Problem description: Set down only the lines running from the one with "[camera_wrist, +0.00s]" to the one with "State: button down", both lines included, exactly as they stand, please.
BEGIN
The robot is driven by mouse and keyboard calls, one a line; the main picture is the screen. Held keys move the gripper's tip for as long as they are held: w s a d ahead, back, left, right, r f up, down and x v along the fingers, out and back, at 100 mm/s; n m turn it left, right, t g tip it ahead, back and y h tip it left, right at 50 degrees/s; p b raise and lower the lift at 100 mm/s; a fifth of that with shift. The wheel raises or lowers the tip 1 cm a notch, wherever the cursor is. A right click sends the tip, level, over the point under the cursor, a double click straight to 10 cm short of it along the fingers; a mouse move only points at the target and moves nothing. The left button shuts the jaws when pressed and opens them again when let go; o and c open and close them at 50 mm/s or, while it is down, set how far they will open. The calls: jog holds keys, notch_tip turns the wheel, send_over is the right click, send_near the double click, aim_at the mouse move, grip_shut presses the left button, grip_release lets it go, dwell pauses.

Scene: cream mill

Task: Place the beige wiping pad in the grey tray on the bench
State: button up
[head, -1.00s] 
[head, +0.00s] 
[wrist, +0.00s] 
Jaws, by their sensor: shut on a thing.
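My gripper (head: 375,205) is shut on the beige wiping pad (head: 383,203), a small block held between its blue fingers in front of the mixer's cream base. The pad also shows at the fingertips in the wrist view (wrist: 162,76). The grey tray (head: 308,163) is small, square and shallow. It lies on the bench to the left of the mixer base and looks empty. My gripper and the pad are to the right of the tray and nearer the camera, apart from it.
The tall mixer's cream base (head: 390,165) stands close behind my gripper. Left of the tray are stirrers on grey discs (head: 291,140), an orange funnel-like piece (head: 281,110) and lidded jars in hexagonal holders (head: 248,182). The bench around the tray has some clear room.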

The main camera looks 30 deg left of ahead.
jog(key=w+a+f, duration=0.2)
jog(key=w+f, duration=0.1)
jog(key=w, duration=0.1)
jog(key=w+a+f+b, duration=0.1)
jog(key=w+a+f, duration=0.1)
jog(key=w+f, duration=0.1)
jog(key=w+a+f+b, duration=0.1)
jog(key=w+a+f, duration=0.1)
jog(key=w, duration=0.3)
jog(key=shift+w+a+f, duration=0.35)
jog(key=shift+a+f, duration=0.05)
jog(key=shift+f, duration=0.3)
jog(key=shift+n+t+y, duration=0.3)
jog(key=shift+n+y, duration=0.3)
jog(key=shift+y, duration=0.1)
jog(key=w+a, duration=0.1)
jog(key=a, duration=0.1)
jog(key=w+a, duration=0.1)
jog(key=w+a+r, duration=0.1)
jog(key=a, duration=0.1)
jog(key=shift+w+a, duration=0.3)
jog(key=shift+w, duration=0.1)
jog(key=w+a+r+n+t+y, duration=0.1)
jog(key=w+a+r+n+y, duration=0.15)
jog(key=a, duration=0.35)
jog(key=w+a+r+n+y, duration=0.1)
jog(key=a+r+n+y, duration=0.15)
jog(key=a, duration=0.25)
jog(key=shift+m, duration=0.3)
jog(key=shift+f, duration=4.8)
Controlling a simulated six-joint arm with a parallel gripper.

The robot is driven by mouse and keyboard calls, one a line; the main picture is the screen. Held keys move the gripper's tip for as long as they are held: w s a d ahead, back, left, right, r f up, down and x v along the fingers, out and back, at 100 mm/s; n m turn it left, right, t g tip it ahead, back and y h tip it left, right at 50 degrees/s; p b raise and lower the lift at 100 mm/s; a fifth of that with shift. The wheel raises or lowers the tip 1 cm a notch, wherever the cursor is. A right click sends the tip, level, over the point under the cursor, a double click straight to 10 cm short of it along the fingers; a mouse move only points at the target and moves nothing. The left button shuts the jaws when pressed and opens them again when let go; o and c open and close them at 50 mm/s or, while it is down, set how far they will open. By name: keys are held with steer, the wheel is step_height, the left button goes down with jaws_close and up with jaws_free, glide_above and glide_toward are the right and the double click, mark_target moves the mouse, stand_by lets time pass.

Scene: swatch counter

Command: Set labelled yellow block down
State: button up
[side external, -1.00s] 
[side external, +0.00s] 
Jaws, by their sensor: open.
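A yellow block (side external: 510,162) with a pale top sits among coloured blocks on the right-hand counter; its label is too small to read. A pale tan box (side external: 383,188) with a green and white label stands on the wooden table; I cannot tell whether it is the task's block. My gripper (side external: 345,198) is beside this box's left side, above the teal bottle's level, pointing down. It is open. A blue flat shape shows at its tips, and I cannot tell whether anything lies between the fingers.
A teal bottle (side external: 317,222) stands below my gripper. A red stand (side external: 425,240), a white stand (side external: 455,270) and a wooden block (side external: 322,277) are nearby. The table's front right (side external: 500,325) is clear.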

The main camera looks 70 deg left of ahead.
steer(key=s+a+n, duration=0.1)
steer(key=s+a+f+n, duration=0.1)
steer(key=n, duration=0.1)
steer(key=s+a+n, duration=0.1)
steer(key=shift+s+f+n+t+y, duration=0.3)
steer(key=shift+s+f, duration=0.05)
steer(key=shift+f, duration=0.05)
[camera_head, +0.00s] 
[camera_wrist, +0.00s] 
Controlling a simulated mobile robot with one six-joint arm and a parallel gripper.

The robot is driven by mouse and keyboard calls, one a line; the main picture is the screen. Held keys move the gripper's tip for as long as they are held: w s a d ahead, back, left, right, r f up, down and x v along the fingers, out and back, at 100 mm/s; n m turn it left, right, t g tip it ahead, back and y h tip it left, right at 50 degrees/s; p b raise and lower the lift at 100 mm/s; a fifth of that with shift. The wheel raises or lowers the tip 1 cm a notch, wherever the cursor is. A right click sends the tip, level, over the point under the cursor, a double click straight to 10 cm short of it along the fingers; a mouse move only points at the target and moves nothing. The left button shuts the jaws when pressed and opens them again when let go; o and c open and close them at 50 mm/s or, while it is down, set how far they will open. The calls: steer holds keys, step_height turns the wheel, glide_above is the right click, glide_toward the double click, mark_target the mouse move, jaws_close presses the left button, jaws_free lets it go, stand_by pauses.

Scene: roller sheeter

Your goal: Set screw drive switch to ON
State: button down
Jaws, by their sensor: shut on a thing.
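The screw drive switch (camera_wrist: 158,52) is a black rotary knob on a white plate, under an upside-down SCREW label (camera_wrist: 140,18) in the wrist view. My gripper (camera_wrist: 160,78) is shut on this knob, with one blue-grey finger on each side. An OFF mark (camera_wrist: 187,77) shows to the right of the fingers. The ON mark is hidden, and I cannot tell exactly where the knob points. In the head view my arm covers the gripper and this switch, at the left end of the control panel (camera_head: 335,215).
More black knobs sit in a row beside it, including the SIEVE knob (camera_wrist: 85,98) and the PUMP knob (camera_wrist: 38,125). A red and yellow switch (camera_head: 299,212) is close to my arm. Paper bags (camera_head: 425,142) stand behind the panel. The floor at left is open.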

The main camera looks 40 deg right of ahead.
END
Result of the task:
[camera_wrist, +0.00s] 
Controlling a simulated mobile robot with one six-joint arm and a parallel gripper.

The robot is driven by mouse and keyboard calls, one a line; the main picture is the screen. Held keys move the gripper's tip for as long as they are held: w s a d ahead, back, left, right, r f up, down and x v along the fingers, out and back, at 100 mm/s; n m turn it left, right, t g tip it ahead, back and y h tip it left, right at 50 degrees/s; p b raise and lower the lift at 100 mm/s; a fifth of that with shift. The wheel raises or lowers the tip 1 cm a notch, wherever the cursor is. A right click sends the tip, level, over the point under the cursor, a double click straight to 10 cm short of it along the fingers; a mouse move only points at the target and moves nothing. The left button shuts the jaws when pressed and opens them again when let go; o and c open and close them at 50 mm/s or, while it is down, set how far they will open. The calls: steer holds keys, step_height turns the wheel, glide_above is the right click, glide_toward the double click, mark_target the mouse move, jaws_close presses the left button, jaws_free lets it go, stand_by pauses.

Scene: roller sheeter

Your goal: Set screw drive switch to ON
State: button down

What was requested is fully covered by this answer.